The Italian Ancestors

The founder of the Ruggeri-Laderchi family: Paolo Primo, Maggiore di Stato Maggiore in 1896
The founder of the Ruggeri-Laderchi family: Paolo Primo, Maggiore di Stato Maggiore in 1896

The Family of Paolo Primo

On February 12, 1862, Paolo was born in Bergamo, first child to Cesare Ruggeri — voluntary official for Piedmont in 1859, born in 1839, died in 1908 — and to Countess Rina Laderchi, born in 1838, died 1898.

According to tradition he was given the name Paolo after his paternal grandfather; the second son was named Carlo, after Rina’s father. The two daughters who followed were named Teresa and Giulia.

The counting of the various Paolos in the family begins with Paolo di Cesare, and has today reached Paolo V.

Paolo di Cesare was therefore Paolo Primo (Paolo the First) and the founder of the Ruggeri-Laderchi Family, not only because he was the first Ruggeri-Laderchi, but also because as a founder, he had character and vision.

I will write broadly about his life, which was particularly dense, varied, and glorious, in another book titled Life of Paolo the First; here it is enough to touch on the fact that his education came in difficult circumstances, specially imparted by his mother Rina, a strong-willed woman of notable intelligence, in the years of his infancy and tempered by the forges of the Men and Soldiers first at the Military College of Milan, then of the Royal Military Academy of Artillery and Genius in Turin.

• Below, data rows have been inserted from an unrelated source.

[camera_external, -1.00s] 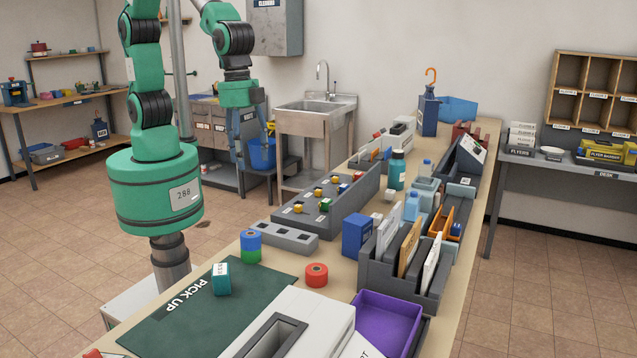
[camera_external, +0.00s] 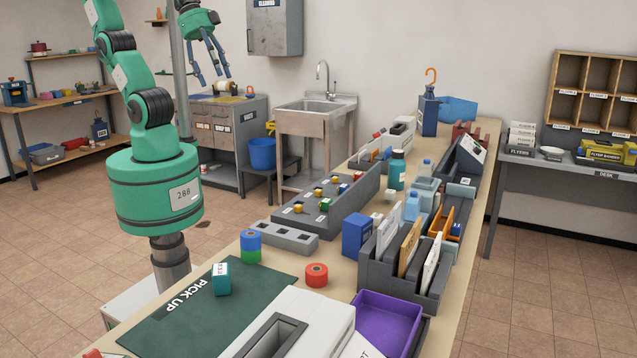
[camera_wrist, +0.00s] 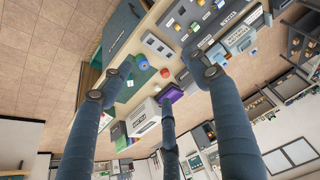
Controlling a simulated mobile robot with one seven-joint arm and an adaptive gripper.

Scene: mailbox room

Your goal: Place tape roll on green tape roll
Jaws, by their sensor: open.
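A blue tape roll (camera_external: 250,238) sits on top of a green tape roll (camera_external: 251,256), upright and touching it, on the table beside the dark green mat. A red tape roll (camera_external: 316,275) lies flat on the table to their right. In the wrist view the blue roll (camera_wrist: 143,66) and red roll (camera_wrist: 165,72) show far below, between my fingers; the green roll is hard to make out there. My gripper (camera_external: 209,76) is open and empty, with its three fingers spread, high up and well away from the rolls.
A teal box (camera_external: 221,279) stands on the dark green pick-up mat (camera_external: 170,325). A grey slotted block (camera_external: 284,236), a blue box (camera_external: 357,235), a purple tray (camera_external: 375,332) and a white machine (camera_external: 315,312) surround the rolls. Bare table shows around the red roll.

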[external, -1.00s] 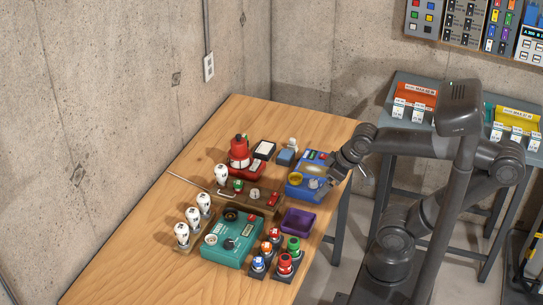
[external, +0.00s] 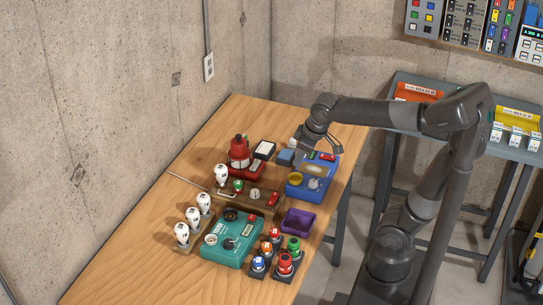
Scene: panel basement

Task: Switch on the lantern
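The red lantern (external: 239,152), with a dark cap and a red base, stands upright near the back of the wooden table. A small red part (external: 257,172) shows at the right side of its base. Whether it is lit cannot be told. My gripper (external: 319,155) is over the back right of the table, to the right of the lantern and clear of it. Its two fingers look spread, with nothing seen between them. It hangs above the back edge of a blue box (external: 295,191) with a yellow ring and a dial.
A black-and-white block (external: 264,150) and a small blue block (external: 286,157) stand between lantern and gripper. In front are a brown board (external: 262,208) with bulb and switches, a teal box (external: 222,250), a purple tray (external: 298,221), bulbs (external: 192,225) and coloured buttons (external: 285,262). The front left table is clear.

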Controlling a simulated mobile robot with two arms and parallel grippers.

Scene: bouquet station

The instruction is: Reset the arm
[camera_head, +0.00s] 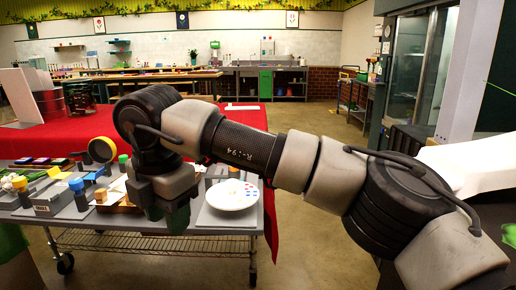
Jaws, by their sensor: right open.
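My right arm (250,145) reaches in from the right across the middle of the view. Its gripper (166,214) hangs over the front of a grey wheeled cart (110,223), pointing down. The jaws are open, and I see nothing held between them. A white round plate (232,195) with coloured dots lies on the cart just right of the gripper. The arm and gripper hide part of the cart top. My left gripper is not in view.
Blue-topped (79,194) and yellow-topped (21,188) items stand on the cart's left, with a yellow tape roll (102,149) behind. A red-covered table (60,135) lies beyond. A glass-doored cabinet (411,67) stands at right. Floor (310,235) right of the cart is clear.

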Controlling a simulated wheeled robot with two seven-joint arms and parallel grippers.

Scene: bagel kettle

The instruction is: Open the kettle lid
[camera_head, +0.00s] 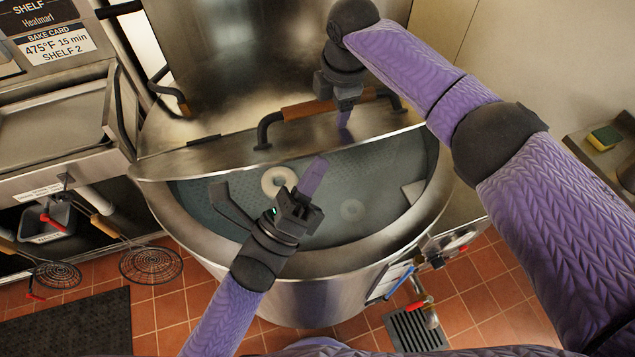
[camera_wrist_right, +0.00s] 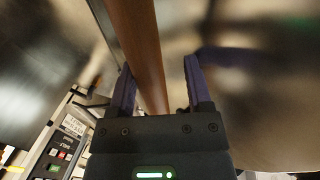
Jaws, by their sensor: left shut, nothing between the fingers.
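The large steel kettle (camera_head: 300,262) stands in the middle of the head view. Its lid (camera_head: 215,150) covers the back, and the front is uncovered, showing water with a pale bagel (camera_head: 278,181). The wooden lid handle (camera_head: 302,110) sits on dark brackets. My right gripper (camera_head: 344,118) is at the handle's right part. In the right wrist view the handle (camera_wrist_right: 140,50) passes between the spread fingers of my right gripper (camera_wrist_right: 160,75), with gaps on both sides. My left gripper (camera_head: 314,172) is shut and empty above the kettle's opening, close below the lid's front edge.
A steel counter with a tray (camera_head: 50,130) is at the left. Wire skimmers (camera_head: 150,264) hang below it. A valve with a red handle (camera_head: 420,302) is at the kettle's lower right. A sponge (camera_head: 604,138) lies at the far right.

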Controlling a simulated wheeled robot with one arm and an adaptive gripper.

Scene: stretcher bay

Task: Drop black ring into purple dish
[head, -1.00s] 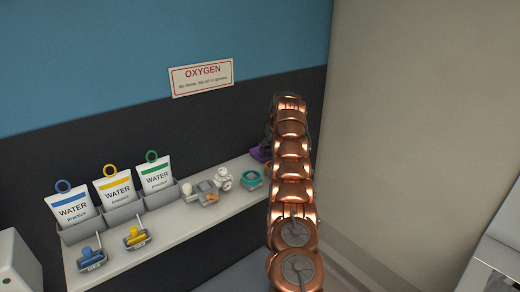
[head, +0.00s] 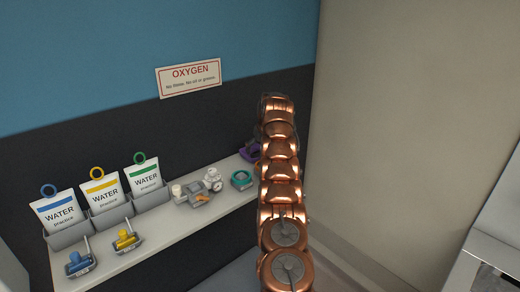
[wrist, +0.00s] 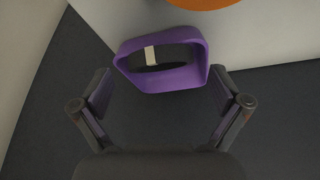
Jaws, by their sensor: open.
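The purple dish (wrist: 192,77) sits on the pale shelf, at the top middle of the wrist view. In the head view only a sliver of the dish (head: 249,152) shows left of my arm. A dark, oval shape with a cream strip across it lies inside the dish walls; it looks like the black ring (wrist: 176,58), but its outline merges with the shadow. My gripper (wrist: 160,84) is open and empty, with its fingers apart on either side of the dish's near edge. My arm hides the gripper in the head view.
The shelf (head: 150,243) also holds a teal dish (head: 242,179), small white and grey parts (head: 194,194), blue (head: 80,262) and yellow (head: 126,240) clamp-like items, and water pouches (head: 103,193) in grey holders. An orange round thing (wrist: 203,3) is beyond the dish. A beige wall stands right.

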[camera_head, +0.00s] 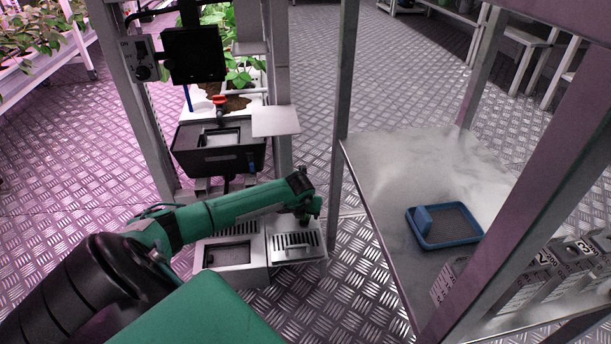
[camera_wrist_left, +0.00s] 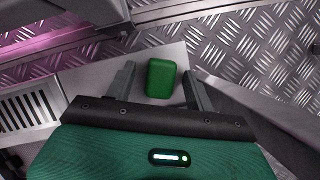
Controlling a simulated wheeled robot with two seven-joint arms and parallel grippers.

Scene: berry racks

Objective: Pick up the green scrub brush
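A green block-shaped thing with rounded corners, which looks like the green scrub brush (camera_wrist_left: 161,79), lies on a flat metal surface (camera_wrist_left: 92,82) in the left wrist view. My left gripper (camera_wrist_left: 158,71) is open, with one finger on each side of the brush. Gaps show between the brush and both fingers, and I cannot tell its height above the surface. In the head view my left gripper (camera_head: 308,212) hangs over the slotted metal box (camera_head: 297,253). I cannot make out the brush there; the arm and gripper likely hide it. My right gripper is out of view.
A metal upright (camera_head: 342,130) stands just right of the gripper. A rack shelf (camera_head: 380,220) at the right holds a blue tray (camera_head: 447,243) and several labelled boxes (camera_head: 520,285). A black bin (camera_head: 218,157) stands behind the arm.

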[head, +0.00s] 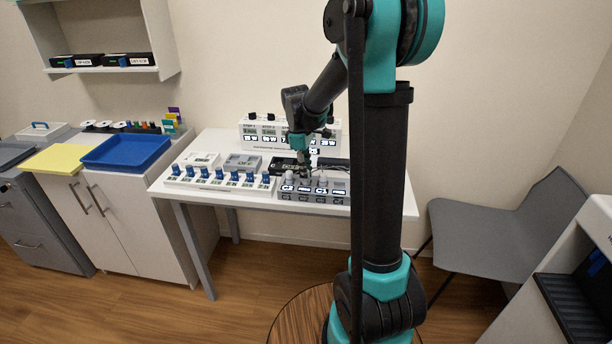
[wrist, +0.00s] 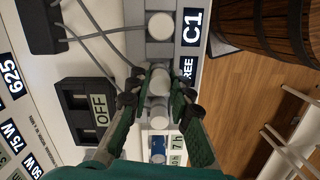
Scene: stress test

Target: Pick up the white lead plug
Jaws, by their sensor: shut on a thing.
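In the wrist view, the fingers of my gripper (wrist: 158,92) are closed about a small white round plug (wrist: 160,80), one finger on each side. The plug is at a grey socket block (wrist: 153,52); I cannot tell whether it is seated or lifted. Another white round top (wrist: 160,26) is on the block by the C1 label (wrist: 192,27). A further one (wrist: 158,118) lies between the fingers, nearer the palm. In the head view, my gripper (head: 303,163) points down over the grey block (head: 312,198) at the table's right; the held plug is hard to make out there.
A strip with several blue switches (head: 220,180) stands left of the block on the white table (head: 185,190). A white panel (head: 262,130) stands behind. A black device reading OFF (wrist: 90,113) and grey cables (wrist: 110,38) lie close beside my gripper. A grey chair (head: 500,225) is right.

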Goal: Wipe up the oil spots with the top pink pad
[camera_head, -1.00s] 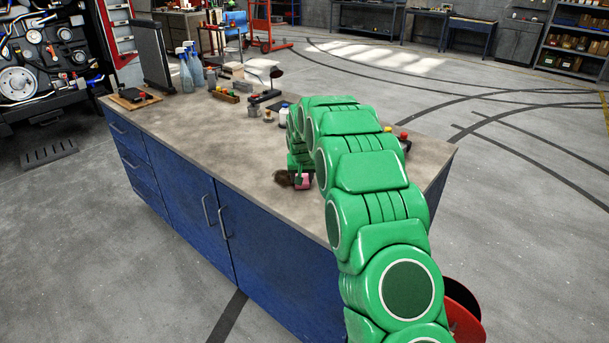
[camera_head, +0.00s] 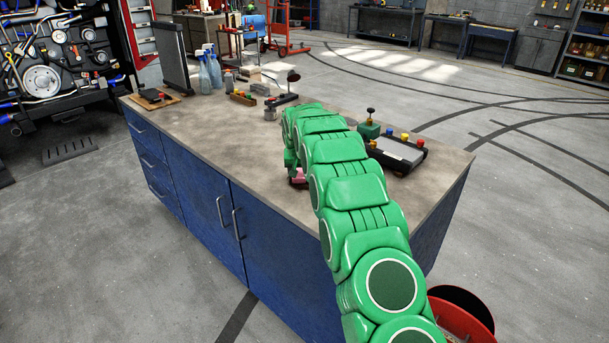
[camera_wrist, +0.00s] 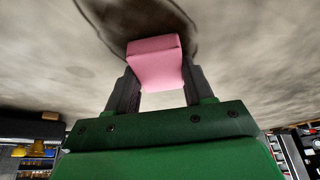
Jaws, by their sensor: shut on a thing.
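The pink pad (camera_wrist: 155,62) is held between the two dark fingers of my gripper (camera_wrist: 158,80) in the wrist view. Its far end is at a dark oil spot (camera_wrist: 135,12) on the worktop; I cannot tell whether it presses on it. A fainter grey mark (camera_wrist: 80,72) lies to the left of the pad. In the head view only a bit of the pink pad (camera_head: 297,174) shows beside my green arm, over the worktop (camera_head: 230,150). My arm hides the gripper and most of the spot there.
A dark tray device (camera_head: 398,152) with coloured knobs stands right of my arm. Spray bottles (camera_head: 210,70), a desk lamp (camera_head: 284,92) and a small bin (camera_head: 243,97) stand toward the back. A red bucket (camera_head: 462,318) is on the floor. The front left worktop is clear.

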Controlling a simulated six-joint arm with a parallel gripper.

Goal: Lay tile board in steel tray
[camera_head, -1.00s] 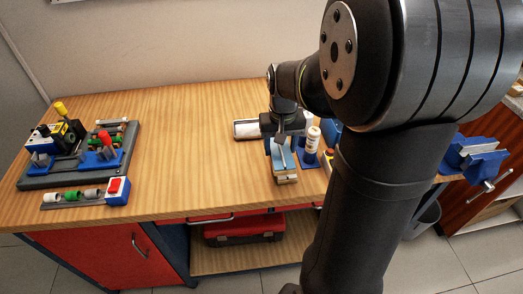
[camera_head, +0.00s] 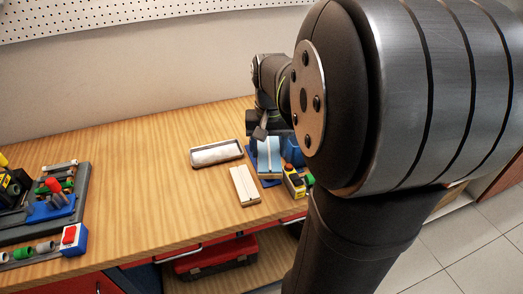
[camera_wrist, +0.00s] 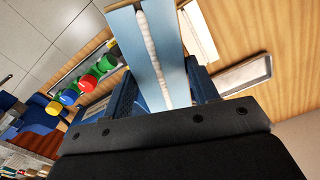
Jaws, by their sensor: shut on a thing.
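The tile board (camera_head: 269,157) is pale blue with a white seam down its middle. It also fills the upper centre of the wrist view (camera_wrist: 168,60). My gripper (camera_head: 268,165) is shut on it, with blue fingers on either side of it in the wrist view (camera_wrist: 165,95). The steel tray (camera_head: 230,158) is shallow, with a grey rim and a pale inside, and lies on the bench left of the held board. It shows at the right in the wrist view (camera_wrist: 262,67). How high the board is above the bench is hard to tell.
A cream grooved block (camera_head: 244,185) lies in front of the tray. A yellow and black item (camera_head: 294,182) and blue containers stand close right of the board. A dark fixture (camera_head: 80,205) is at far left. Bare bench (camera_head: 150,165) lies left of the tray.

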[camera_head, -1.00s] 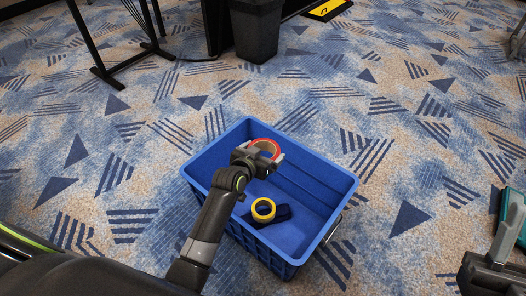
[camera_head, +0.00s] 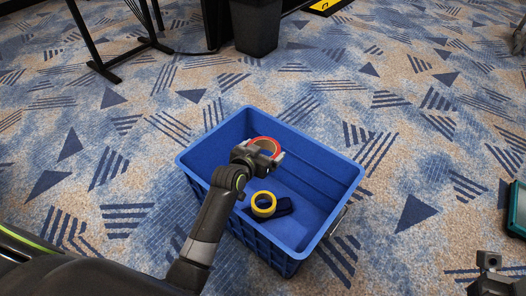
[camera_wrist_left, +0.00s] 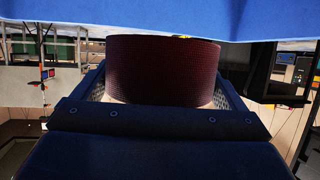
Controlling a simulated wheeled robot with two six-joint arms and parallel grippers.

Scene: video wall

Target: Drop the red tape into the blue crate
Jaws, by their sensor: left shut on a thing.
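The blue crate (camera_head: 325,187) stands on the carpet in the middle of the head view. My left gripper (camera_head: 268,155) is over the crate's opening and shut on the red tape (camera_head: 265,141), a ring with a red outside. In the left wrist view the tape (camera_wrist_left: 163,70) sits between the fingers of my left gripper (camera_wrist_left: 160,95) and looks dark red, with a strip of blue across the top. A yellow tape roll (camera_head: 263,204) lies inside the crate beside a dark item (camera_head: 284,206). My right gripper (camera_head: 490,272) is partly visible at the lower right edge, and its jaws are unclear.
A dark bin (camera_head: 256,27) stands at the back, with dark table legs (camera_head: 115,40) to its left. A teal-edged object (camera_head: 517,208) is at the right edge. The patterned carpet around the crate is mostly clear.

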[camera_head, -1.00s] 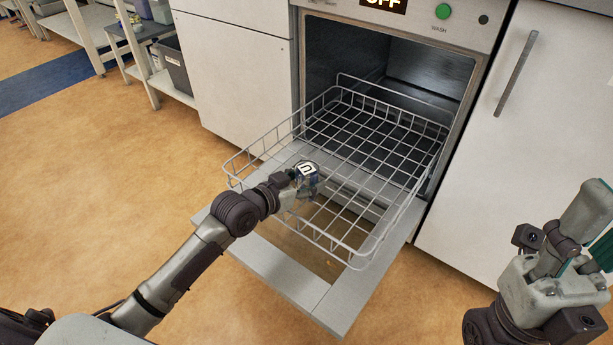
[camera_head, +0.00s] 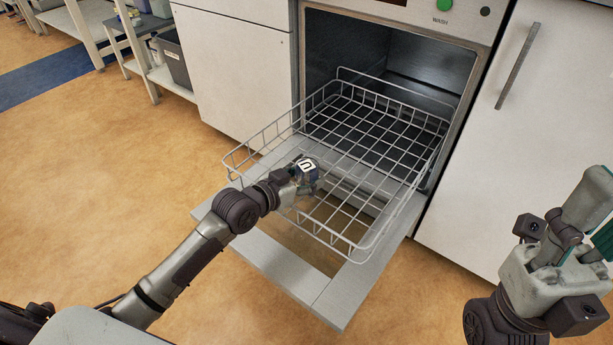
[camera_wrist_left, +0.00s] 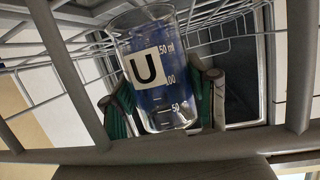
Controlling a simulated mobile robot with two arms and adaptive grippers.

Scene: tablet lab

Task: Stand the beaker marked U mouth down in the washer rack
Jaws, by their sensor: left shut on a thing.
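The beaker marked U (camera_head: 308,166) is clear glass with a blue tint and a white label bearing a black U. My left gripper (camera_head: 298,182) is shut on it, over the near left part of the washer rack (camera_head: 345,238). In the left wrist view the beaker (camera_wrist_left: 152,75) sits between the green-padded fingers (camera_wrist_left: 165,105), with its wide rim toward the top of the picture. I cannot tell whether it touches the rack wires. My right gripper (camera_head: 600,243) is at the right edge, away from the rack and partly out of frame.
The wire rack is pulled out over the washer's lowered door (camera_head: 275,275). No other glassware shows in it. The washer opening (camera_head: 400,55) is behind. White cabinet fronts (camera_head: 235,65) flank it, and the floor at left is clear.

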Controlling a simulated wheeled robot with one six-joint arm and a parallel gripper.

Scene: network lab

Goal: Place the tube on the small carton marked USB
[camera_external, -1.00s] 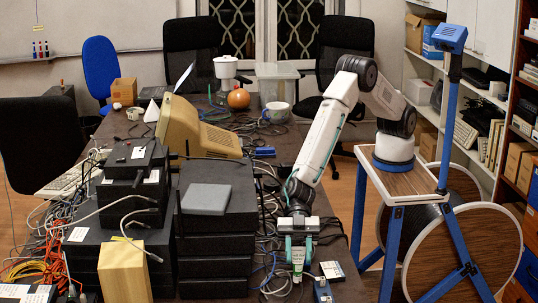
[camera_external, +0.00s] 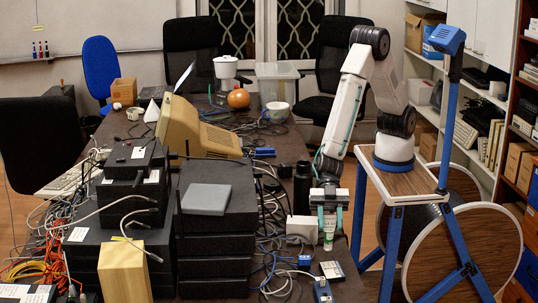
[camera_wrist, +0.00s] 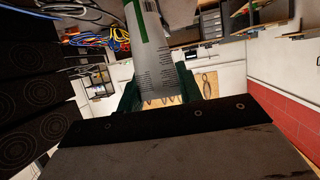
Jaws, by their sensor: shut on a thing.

Paolo’s father: Cesare, volunteer in the campaign of 1859, therefrom Garabaldian Officer, served in the Royal army in 1866, taking part in this campaign, therefrom the siege of Gaeta and the battle against the brigandage in Calabria.

His military career was cut short when he achieved the status of Colonel, by way of grave arthritis that he had contracted in the service that practically immobilized him while he was still quite young. He found relief during the sadness of his immobility in literature, but he was also greatly helped by his fervid imagination, which allowed him to effect journeys of which, notwithstanding they were imaginary, he knew all the details.

He lived, after the death of his wife in 1898, with his daughter Teresa, spouse of the doctor Bosi who practiced his profession in the Tredozio area, a little town in the Florence-Faenza region; after many years of sedentary life he wanted to take a trip (the briefest of those he planned) to visit his son Carlo, a Major in the Army, serving in Foggia. And at Foggia he died only a few days after his arrival. To Paolo Primo, who had rushed to his bedside and asked, “Papa, how is it going?” he responded wittily, “As you can see … I’m going.”

Rina Laderchi, very beautiful, cultured, volitional, and intelligent, was the daughter of the engineer Carlo Laderchi and granddaughter of attorneys and jurists who constituted a highly esteemed cultural and patriotic center where they lived in Ferrara, counting among the others the friendship of Silvio Pellico and of Cesare Cantù.

She was slightly lame due to a fall when she was little; this induced her to walk as if she grazed the ground, transforming in this way through her own will a defect into a mincing trademark. She followed her husband intrepidly with their children to the unhappy garrisons of Calabria, often traveling on the back of a donkey with her baby Paolo Primo in her arms. She died in 1898.

Cesare and Rina Ruggeri are laid to rest in the Cemetery of San Miniato in Florence.